## What is expected
Each line that holds the word "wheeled" counts once. Give the total number of such lines and nothing else.

## Material provided
= = = =

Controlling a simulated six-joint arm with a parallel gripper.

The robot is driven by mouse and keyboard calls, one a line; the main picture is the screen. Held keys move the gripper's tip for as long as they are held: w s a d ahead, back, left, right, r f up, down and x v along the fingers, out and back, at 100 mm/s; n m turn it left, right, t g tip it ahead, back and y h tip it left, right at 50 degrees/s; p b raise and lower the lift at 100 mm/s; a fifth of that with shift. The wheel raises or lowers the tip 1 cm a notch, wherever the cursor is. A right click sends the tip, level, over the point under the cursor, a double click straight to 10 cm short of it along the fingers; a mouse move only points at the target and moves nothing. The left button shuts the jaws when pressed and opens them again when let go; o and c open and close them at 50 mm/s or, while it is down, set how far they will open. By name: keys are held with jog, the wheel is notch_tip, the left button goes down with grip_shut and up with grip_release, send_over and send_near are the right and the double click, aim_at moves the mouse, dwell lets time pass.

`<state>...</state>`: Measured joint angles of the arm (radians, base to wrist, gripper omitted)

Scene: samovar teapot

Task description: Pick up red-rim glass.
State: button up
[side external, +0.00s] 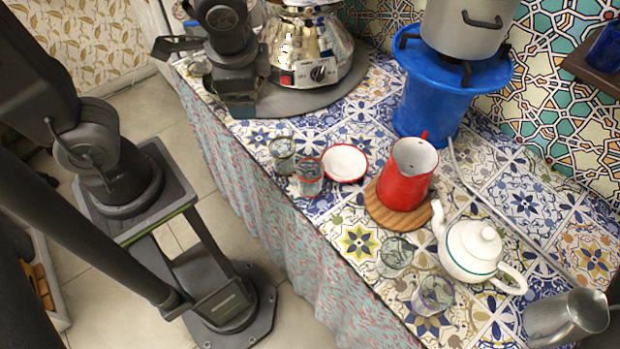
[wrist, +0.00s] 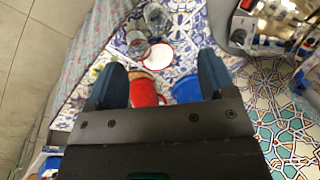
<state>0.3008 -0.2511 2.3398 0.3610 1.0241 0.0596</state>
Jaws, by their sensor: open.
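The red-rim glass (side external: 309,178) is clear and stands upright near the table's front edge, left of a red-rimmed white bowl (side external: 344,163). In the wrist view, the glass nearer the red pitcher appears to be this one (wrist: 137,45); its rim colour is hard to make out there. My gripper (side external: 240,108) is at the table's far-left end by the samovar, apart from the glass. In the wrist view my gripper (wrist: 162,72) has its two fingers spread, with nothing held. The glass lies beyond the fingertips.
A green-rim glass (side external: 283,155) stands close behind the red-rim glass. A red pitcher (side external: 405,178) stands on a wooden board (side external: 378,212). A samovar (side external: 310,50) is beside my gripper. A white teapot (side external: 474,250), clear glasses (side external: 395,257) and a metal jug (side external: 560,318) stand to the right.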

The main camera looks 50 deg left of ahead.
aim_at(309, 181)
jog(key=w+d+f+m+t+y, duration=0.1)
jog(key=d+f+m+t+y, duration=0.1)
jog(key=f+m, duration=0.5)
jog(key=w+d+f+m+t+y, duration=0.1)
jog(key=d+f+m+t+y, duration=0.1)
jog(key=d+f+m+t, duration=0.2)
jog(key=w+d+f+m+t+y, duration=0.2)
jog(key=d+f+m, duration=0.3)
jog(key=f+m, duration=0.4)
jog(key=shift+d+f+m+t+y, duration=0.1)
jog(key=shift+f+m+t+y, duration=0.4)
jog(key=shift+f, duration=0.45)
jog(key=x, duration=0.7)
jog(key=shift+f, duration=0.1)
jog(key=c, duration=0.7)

= = = =

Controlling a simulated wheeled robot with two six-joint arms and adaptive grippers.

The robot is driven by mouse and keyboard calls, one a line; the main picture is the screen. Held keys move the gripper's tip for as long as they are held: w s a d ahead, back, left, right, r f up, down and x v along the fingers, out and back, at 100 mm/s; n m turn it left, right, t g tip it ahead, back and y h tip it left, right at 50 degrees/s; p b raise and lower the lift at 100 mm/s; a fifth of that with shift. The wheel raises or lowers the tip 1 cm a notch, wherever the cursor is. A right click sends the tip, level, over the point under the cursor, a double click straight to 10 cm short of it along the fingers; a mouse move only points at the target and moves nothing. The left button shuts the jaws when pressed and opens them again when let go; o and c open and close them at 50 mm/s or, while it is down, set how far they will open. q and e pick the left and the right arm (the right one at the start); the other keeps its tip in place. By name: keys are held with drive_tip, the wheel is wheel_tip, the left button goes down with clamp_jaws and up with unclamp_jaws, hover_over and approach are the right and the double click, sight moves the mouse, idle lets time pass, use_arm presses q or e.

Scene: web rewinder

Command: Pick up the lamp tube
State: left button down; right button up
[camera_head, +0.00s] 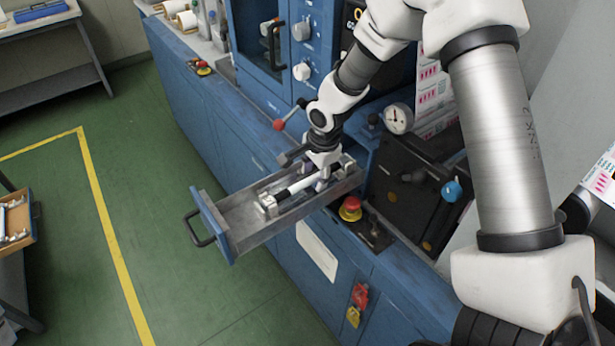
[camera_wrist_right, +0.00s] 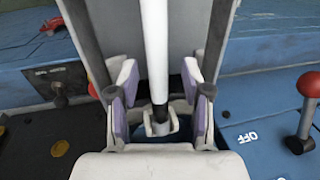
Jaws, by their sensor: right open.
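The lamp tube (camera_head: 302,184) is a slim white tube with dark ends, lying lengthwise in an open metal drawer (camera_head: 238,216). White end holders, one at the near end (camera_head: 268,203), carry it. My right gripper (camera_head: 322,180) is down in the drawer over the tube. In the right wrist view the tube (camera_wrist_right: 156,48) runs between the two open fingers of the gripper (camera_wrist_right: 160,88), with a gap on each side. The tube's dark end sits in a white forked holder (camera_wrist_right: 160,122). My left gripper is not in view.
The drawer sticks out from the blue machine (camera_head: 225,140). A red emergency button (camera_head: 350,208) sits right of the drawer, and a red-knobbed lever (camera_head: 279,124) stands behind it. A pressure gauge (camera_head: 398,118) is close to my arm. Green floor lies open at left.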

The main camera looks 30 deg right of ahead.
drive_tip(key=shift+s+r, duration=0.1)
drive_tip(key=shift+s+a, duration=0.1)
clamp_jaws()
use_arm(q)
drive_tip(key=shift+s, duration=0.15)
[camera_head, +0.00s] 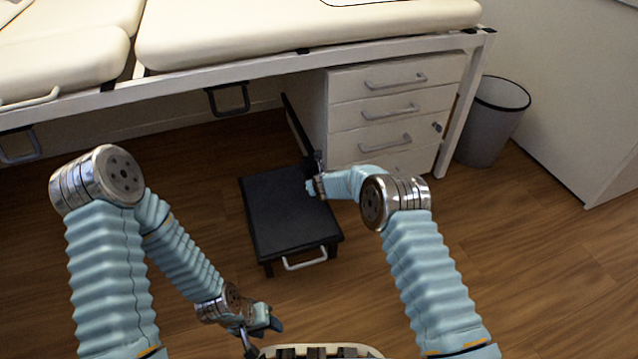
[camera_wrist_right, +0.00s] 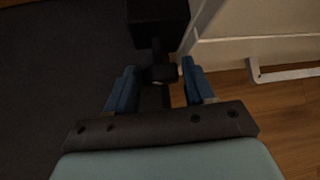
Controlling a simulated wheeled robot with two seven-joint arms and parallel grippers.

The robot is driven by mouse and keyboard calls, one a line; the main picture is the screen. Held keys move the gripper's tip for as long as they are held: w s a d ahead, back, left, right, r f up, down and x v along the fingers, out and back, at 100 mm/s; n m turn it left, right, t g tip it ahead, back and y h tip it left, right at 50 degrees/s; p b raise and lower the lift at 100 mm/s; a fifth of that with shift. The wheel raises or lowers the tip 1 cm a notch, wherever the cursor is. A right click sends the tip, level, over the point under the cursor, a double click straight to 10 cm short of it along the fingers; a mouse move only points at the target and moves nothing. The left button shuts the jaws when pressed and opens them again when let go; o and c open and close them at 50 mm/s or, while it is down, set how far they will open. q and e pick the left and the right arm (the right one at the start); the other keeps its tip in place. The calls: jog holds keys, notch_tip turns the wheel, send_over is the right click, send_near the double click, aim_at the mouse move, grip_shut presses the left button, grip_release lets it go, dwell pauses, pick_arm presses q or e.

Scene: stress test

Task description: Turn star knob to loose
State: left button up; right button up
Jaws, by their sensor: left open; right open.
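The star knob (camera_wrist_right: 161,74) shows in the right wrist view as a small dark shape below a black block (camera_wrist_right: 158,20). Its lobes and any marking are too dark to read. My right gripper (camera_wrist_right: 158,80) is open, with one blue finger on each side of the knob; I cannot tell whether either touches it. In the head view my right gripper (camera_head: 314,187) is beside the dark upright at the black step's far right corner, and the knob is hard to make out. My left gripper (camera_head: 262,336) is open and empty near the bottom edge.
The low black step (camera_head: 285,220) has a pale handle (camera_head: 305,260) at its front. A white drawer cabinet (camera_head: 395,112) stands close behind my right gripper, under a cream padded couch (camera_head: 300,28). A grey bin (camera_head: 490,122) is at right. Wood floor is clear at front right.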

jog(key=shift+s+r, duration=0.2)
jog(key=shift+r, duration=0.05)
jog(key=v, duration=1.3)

= = = =

## Exercise answer
2